Crystals of [NEt₄]₂[Ni(OTeF₅)₄] (1) suitable for X‐ray diffraction were grown by slow evaporation of a saturated solution of the compound in ortho‐difluorobenzene (oDFB) at room temperature. Compound 1 crystallizes in the monoclinic space group P2₁/c. (Figure 1). The coordination geometry of the [Ni(OTeF₅)₄]²⁻ anion can be described as a distorted tetrahedron, as becomes clear from the O−Ni−O angles, which range between 90.9(3) and 138.4(3)°. The deviation from the 109.5° in a regular tetrahedron becomes much more prominent than in the related salt [NEt₄]₂[NiCl₄], where angles are in the narrow range 106.83(14)–110.81(7)°. ^[22] To describe the distortions found in four‐coordinate complexes in a more objective way, the geometry parameter τ ₄ was developed by Houser et al. ^[23] A perfect tetrahedral geometry would present a value of τ ₄=1, which is almost the case for the [NiCl₄]²⁻ anion (0.98). In our case, the τ ₄ parameter for the [Ni(OTeF₅)₄]²⁻ anion has a value of 0.75, which shows clearly the distortion. The distortion of compound 1 is most probably due to electronic rather than to steric reasons, as the related [NEt₄][Al(OTeF₅)₄] salt, which shows much shorter Al−O bond lengths (175.0(14)–178.8(13) pm), is less distorted. ^[24] In fact, a careful analysis of the Ni⋅⋅⋅F intramolecular interactions in the solid state shows that the distances Ni1−F4 (321.6(7) pm) and Ni−F14 (321.3(7) pm) are much shorter than the average Ni⋅⋅⋅F contacts. These interactions might have a key role in the distorsion of the ideal tetrahedral geometry found in the [Ni(OTeF₅)₄]²⁻ anion, as the largest O1−Ni1−O3 angle (138.4(3)°) is the one that involves the teflate ligands to which F4 and F14 belong (see Figure 1). Interestingly, only one additional tetrahedrally coordinated teflate dianion complex has been characterized by single‐crystal X‐ray diffraction, i.e. [Hg(OTeF₅)₄]²⁻, which also shows a significant distortion (bond angles ranging from 86.3(2) to 125.9(3)°). ^[25]

Figure 1.

Molecular structure of the [Ni(OTeF₅)₄]²⁻ anion in the solid state as found in crystals of 1. The [NEt₄]⁺ cations have been omitted for clarity. Displacement ellipsoids set at 50 % probability. Selected bond lengths [pm] and angles [°]: Ni1−O1 195.2(7), Ni1−O2 194.2(7), Ni1−O3 195.5(7), Ni1−O4 193.2(6), O1−Ni1−O2 96.6(3), O1−Ni1−O3 138.4(3), O1−Ni1−O4 107.8(3), O2−Ni1−O3 108.7(3), O2−Ni1−O4 115.3(3), O3−Ni1−O4 90.9(3). For crystallographic details see Supporting Information.

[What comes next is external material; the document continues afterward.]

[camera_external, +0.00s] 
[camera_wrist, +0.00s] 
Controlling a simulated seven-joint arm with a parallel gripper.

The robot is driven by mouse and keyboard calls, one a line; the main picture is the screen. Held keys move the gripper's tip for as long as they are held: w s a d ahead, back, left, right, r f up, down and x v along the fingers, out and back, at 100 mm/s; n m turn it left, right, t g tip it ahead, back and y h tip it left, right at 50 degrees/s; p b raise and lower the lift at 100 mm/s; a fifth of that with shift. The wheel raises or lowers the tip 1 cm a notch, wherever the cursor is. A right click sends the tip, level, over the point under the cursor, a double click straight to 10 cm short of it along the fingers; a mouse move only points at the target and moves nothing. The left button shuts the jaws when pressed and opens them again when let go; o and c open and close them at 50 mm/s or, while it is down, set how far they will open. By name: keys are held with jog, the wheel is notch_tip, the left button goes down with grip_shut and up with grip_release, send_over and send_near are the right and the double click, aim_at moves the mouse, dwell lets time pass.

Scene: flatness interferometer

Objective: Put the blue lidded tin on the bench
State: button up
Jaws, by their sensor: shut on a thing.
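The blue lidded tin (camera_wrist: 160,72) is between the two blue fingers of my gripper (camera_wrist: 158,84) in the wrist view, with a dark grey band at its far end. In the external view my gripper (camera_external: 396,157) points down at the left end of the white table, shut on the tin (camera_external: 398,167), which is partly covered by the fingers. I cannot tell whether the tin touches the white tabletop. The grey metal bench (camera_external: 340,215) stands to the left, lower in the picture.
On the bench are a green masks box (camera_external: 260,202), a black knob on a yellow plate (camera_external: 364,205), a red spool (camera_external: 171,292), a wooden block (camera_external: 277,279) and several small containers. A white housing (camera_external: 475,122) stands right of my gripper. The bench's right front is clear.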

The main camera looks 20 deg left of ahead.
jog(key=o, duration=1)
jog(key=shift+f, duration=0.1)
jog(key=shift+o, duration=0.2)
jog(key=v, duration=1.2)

Interestingly, this is one of the few reported crystal structures of a Ni(II) compound with a {NiO₄} coordination, which contains only monodentate ligands.[ ¹⁷ , ¹⁸ ] Additionally, it is the only one in which the oxygen atoms do not establish strong interactions with a metal cation, as observed, for instance, in {K(18C6)}₂[Ni(OC₆F₅)₄] ^[18] or in [Na(dme)]₂[Ni(OC(CF₃)₃)₄]. ^[16] It is also interesting to note, that in the structure of the palladium analogue, which shows a planar {PdO₄} coordination, the O atoms of the teflate ligands are bonded to Ag(I) ions.[ ¹⁴ , ¹⁵ ] The Ni−O bond lengths, however, are in the range of other tetrahedral Ni(II) complexes with a {NiO₄} environment. ^[18] Interestingly, all halide complexes [NiX₄]²⁻ (X=Cl, Br, I) show a tetrahedral geometry except [NiF₄]²⁻, which shows an extended structure consisting of layers of corner‐sharing {NiF₆} octahedral units in K₂[NiF₄]. ^[26] Therefore, [NEt₄]₂[Ni(OTeF₅)₄] (1) arises as an analogue of [NiF₄]²⁻ with a discrete structure instead of a polymeric one.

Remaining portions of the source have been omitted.